_Your objective:_
Each line containing the word "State" should be found and copied.

_Entries shown:_

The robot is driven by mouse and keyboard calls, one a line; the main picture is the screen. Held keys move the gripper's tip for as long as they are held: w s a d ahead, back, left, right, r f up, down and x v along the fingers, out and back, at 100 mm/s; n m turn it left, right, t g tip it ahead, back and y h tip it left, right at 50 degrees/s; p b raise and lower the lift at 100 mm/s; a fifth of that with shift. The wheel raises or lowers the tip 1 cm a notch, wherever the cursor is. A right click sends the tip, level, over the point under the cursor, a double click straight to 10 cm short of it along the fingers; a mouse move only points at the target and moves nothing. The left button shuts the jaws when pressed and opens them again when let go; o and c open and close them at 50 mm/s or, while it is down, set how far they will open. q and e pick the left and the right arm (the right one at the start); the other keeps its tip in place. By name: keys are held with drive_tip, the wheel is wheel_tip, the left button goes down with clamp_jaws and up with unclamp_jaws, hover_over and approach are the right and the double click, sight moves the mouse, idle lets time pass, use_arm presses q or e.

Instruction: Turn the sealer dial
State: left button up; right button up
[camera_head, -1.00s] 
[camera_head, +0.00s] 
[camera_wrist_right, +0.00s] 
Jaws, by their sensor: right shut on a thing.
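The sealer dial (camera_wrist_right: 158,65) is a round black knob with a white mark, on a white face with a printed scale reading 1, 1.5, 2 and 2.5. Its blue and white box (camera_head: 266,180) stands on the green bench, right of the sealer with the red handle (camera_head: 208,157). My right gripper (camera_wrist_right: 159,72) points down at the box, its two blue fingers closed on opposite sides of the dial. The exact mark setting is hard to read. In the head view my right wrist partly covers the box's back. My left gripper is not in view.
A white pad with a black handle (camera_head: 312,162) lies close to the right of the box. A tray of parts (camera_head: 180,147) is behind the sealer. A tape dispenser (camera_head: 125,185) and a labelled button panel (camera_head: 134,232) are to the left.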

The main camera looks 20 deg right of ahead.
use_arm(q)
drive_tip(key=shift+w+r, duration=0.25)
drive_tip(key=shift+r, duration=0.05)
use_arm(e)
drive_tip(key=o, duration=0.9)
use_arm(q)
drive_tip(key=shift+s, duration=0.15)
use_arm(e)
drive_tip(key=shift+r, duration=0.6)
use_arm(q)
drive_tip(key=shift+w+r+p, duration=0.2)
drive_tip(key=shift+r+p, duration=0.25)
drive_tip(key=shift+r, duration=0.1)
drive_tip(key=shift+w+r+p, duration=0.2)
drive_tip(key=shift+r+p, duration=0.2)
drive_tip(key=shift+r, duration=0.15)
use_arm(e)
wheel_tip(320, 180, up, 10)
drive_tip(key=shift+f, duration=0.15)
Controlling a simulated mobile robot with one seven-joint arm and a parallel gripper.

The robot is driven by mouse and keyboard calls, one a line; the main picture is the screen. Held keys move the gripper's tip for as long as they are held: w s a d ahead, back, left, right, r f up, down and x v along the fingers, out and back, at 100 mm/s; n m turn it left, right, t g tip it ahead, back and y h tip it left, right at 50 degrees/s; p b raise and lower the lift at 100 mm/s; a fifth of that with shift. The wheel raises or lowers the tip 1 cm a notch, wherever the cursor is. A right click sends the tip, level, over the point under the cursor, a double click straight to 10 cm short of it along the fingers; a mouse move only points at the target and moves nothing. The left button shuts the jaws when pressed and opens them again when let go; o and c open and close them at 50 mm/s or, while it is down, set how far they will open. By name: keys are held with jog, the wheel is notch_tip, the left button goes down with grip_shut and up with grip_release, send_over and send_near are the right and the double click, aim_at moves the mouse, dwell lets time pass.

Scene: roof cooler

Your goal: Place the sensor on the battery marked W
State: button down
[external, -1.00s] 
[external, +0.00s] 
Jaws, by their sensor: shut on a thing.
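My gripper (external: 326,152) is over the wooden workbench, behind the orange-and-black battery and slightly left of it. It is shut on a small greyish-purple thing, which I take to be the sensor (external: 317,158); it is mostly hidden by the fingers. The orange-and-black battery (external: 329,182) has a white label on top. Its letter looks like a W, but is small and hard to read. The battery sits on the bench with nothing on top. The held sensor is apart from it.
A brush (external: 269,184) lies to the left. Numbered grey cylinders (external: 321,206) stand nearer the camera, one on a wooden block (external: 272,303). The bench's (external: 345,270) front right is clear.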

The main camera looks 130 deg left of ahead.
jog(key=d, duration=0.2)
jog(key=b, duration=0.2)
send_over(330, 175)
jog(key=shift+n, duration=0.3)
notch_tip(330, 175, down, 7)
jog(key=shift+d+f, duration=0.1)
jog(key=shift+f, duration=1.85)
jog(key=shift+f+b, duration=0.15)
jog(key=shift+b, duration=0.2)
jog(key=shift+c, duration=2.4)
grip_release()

_Solution to the exercise:_
State: left button up; right button up
State: button down

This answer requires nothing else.